A 50 años del golpe
Ricardo Morales , Obispo de Copiapó
Hermanos, hermanas: Esta pregunta que Dios hace a Caín es una interrogante presente a lo largo de la historia, y especialmente hoy al hacer memoria de los 50 años del golpe de Estado se nos vuelve a repetir.
Es a todas luces, una pregunta que no nos puede resultar indiferente cuando todavía en nuestra patria, a 50 años del dramático quiebre de la democracia, no se conoce el paradero de hermanos y hermanas que fueron hechos desaparecer por la dictadura.
La pregunta que me surge y me lleva a escribir estas líneas es: ¿qué nos pasó que llegamos a vivir el horror de torturas, muertes, desapariciones, exilio, conculcándose los derechos y libertades más básicas en nuestra patria? ¿qué llevó a que chilenos consideraran a otros chilenos como enemigos? ¿qué llevó a que la muerte y el espanto recorrieran cada rincón de nuestra patria?
No pretendo en estas breves letras ocupar el lugar que especialistas han tenido y tendrán para responder estas preguntas, sólo me mueve como pastor de esta Iglesia en Atacama, a decir una palabra desde la fe y desde nuestro seguimiento a Jesucristo.
En primer lugar, decir que cuando olvidamos la fraternidad y el respeto a la dignidad del otro, más allá de nuestras diferencias, dejamos de reconocer la común humanidad que nos constituye y la inviolabilidad de cada ser humano. Somos hijos de un mismo Padre, en Dios encontramos siempre los brazos abiertos para acoger y consolar a todos. Jamás ninguna idea, doctrina o una pretendida paz, justificarán la violación a los derechos humanos, la violencia y la muerte.
Somos hermanos, con un pasado y un destino común, depositarios de la fuerza de los pueblos originarios, de la valentía de nuestros padres y madres de la patria, que supieron resistir contra el yugo opresor y vislumbrar un destino para hombres y mujeres libres. Vivimos en una tierra generosa, que no deja de regalarnos lo mejor que nos puede haber entregado el Creador.
En segundo lugar, la violencia jamás será posible invocarla para destruir al otro, jamás la muerte es un argumento que podamos usar, ni menos contra un hermano. Incluso la legítima defensa nos exige siempre el uso proporcional de la fuerza. Digamos claro: la violencia en la política y la violencia de Estado no tienen lugar en una democracia y no deben repetirse.

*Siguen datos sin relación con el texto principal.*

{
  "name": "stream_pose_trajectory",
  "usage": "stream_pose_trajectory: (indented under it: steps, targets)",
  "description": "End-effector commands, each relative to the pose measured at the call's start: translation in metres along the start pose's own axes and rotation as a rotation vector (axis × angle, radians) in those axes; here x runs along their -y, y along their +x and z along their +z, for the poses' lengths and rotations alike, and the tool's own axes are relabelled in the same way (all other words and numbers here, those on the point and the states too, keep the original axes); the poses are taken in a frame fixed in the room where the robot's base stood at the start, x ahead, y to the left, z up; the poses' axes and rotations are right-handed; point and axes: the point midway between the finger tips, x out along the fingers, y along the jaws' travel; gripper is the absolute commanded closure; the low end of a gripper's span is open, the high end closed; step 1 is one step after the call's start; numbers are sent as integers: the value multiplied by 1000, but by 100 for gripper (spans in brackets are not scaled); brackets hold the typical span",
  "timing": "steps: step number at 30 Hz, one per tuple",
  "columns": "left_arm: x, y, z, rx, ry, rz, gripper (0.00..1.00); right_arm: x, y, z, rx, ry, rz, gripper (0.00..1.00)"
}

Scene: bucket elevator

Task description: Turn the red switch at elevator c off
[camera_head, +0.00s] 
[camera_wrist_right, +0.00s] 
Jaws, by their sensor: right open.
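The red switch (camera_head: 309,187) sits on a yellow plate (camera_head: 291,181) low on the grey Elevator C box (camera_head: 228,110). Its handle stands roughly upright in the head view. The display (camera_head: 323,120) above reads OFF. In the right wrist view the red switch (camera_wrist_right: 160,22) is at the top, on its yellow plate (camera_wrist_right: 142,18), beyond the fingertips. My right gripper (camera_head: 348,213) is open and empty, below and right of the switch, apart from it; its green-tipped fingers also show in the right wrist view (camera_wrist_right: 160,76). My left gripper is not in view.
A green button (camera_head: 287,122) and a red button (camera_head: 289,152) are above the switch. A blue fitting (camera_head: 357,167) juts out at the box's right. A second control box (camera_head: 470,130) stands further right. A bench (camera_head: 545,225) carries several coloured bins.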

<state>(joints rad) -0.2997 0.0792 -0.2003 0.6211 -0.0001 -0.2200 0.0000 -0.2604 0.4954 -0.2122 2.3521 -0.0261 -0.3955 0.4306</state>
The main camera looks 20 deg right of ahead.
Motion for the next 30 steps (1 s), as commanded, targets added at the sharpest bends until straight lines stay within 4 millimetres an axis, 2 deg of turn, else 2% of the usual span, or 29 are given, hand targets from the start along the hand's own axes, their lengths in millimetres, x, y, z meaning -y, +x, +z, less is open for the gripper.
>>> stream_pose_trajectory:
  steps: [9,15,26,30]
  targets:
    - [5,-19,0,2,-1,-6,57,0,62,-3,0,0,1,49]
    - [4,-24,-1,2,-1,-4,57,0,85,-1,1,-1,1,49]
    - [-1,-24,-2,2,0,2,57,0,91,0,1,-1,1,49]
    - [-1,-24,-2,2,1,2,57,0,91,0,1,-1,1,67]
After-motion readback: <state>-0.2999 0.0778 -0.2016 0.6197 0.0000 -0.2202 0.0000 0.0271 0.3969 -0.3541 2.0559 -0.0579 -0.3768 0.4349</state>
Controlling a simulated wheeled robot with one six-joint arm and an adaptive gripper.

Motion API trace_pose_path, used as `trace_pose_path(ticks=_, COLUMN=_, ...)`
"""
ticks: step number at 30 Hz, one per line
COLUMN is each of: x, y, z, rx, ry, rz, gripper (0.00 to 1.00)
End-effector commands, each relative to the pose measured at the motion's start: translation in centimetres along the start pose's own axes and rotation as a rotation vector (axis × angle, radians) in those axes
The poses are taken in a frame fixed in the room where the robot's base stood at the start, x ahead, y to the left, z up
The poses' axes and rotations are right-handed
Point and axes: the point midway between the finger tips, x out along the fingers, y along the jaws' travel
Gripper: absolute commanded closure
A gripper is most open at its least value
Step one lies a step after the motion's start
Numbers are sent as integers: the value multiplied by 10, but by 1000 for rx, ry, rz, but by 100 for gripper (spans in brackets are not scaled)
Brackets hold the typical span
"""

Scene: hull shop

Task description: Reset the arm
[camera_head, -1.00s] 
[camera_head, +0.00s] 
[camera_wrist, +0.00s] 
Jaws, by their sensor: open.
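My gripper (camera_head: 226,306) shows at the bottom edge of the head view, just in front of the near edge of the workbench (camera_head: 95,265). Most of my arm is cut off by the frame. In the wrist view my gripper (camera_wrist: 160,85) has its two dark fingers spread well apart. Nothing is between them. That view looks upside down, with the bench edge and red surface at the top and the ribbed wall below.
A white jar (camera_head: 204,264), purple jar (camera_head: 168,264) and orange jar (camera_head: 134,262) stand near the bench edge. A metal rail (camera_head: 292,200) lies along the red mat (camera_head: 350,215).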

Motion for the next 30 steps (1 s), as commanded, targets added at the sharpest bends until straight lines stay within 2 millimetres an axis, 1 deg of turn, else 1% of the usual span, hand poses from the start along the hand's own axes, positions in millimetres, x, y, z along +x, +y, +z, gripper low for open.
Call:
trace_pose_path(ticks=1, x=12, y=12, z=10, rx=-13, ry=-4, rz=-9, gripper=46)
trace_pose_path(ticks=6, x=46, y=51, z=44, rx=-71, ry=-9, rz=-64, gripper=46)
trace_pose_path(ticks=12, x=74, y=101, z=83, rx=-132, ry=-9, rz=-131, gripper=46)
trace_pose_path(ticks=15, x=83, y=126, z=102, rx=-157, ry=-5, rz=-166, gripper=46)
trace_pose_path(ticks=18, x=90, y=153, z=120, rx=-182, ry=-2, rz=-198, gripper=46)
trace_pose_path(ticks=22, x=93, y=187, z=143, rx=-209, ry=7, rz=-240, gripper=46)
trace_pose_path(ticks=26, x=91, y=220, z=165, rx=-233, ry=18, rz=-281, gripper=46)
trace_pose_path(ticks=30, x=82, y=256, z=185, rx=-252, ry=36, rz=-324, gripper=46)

Como decía un ex rector de la Universidad de Chile: "No nos perdamos. El tema central humano de los 50 años del golpe de Estado son las víctimas, las personas que fueron asesinadas o sufrieron torturas y el dolor interminable de las familias de las víctimas que siguen desaparecidas". Desde la fe, el ser humano es nuestro centro, el objeto de nuestra atención siempre. "¿Dónde está tu hermano Abel?" es la pregunta que siempre se nos hace, pues el sufrimiento de los más vulnerables siempre será para nosotros un motivo para actuar. La crisis de los abusos sexuales en nuestra Iglesia aconteció, como nos dijo el Papa Francisco, por sacar a Cristo del centro. La Iglesia en los años más duros de la dictadura levantó la voz profética para defender la vida, colocó a Cristo en el centro "estuve en la cárcel y me visitaste" (Mateo 25, 36). Es así como en nuestra Diócesis reconocemos la valentía de tantos hombres y mujeres que, pese a la represión brutal, no tuvieron miedo a estar del lado de los sufrientes y las víctimas. Un ejemplo de estos hombres y mujeres es Don Fernando Ariztía, que en un histórico mensaje nos dijo: "Un pueblo no puede avanzar pasando por la orilla del camino y cerrar los ojos para tapar sus fealdades, sino que tiene que mirar su historia. No puede construir el futuro sin mirar el presente y también la realidad del ayer".
Somos hermanos, no lo olvidemos nunca, la violencia nunca será justificación para nada.
Queridos hermanos y hermanas, esta sencilla carta en esta víspera de un nuevo 11 de septiembre, quiere invitarlos a orar junto con Cristo, implorando al cielo la paz, la reconciliación y la justicia.